IVIS (in-vehicle information systems)
- In-vehicle systems could be used to convey operational information for the driver especially in difficult and demanding conditions (Vashitz, Shinar, & Blum, 2008).
- Research efforts have provided evidence that in-vehicle information technologies can positively affect driver compliance and improve safety, particularly with regard to driving speed (Brookhuis & de Waard, 1999).
- Long term effects of a first generation intelligent speed adaptation device found an initial decrease in the time spent over the speed limit. Yet, compliance rate attenuated with time (Warner and Åberg, 2008).
- Most contemporary in-vehicle displays do not place excessive visual demand on the driver in normal driving circumstances.
- Work has been accomplished pertaining to the in-vehicle presentation of audio and/or visual stimuli. Very little has been done to examine the delivery of in-vehicle audio and visual warning systems specifically to enhance safety in work zones.
What did we test?
- Whether in-vehicle information devices can influence driver speed compliance behavior in work zones
- Modality effects, i.e., auditory messages may be more effective for the initial phase of entering the work zone but more intrusive later on within the work zone
Fig. 1 – The experimental setup in the visual condition (visual warning were presented to the right of the driver)

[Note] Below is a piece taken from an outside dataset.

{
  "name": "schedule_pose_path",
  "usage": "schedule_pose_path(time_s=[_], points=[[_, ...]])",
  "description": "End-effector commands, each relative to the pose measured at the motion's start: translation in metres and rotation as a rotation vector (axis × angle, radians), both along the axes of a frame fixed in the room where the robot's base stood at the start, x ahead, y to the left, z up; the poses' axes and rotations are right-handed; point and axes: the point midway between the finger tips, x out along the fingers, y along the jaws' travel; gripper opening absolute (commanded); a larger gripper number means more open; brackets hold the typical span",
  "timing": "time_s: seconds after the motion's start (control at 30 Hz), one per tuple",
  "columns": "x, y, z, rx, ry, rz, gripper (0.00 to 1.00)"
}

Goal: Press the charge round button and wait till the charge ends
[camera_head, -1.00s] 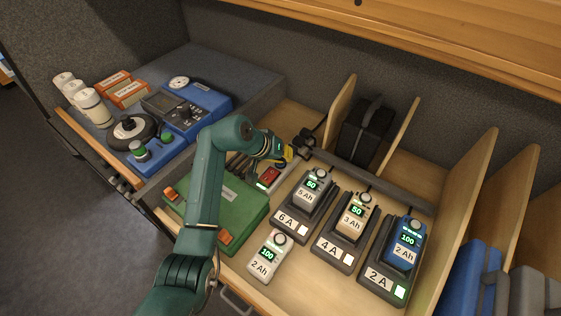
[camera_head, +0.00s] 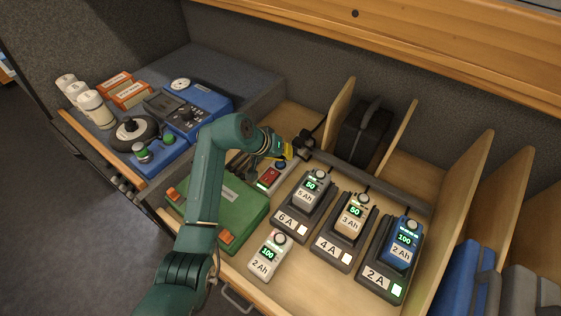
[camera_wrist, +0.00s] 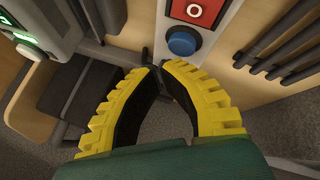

Fig. 2. Images of the visual in-vehicle warning messages. In-vehicle messages corresponded to traffic signs posted in the work zone area.
What did we find?
Participants spent an average of 44%, 7% and 18% of the time, for the control, audio and visual condition, respectively in violation of posted speed limit. The average violation duration for the control group was significantly greater than that for either the audio or visual groups (Fig. 3). Average violation speed was 55 (9), 50 (5) and 47 (17) Km/h for the control, audio and visual groups, respectively (posted speed limit was 45 Km/h).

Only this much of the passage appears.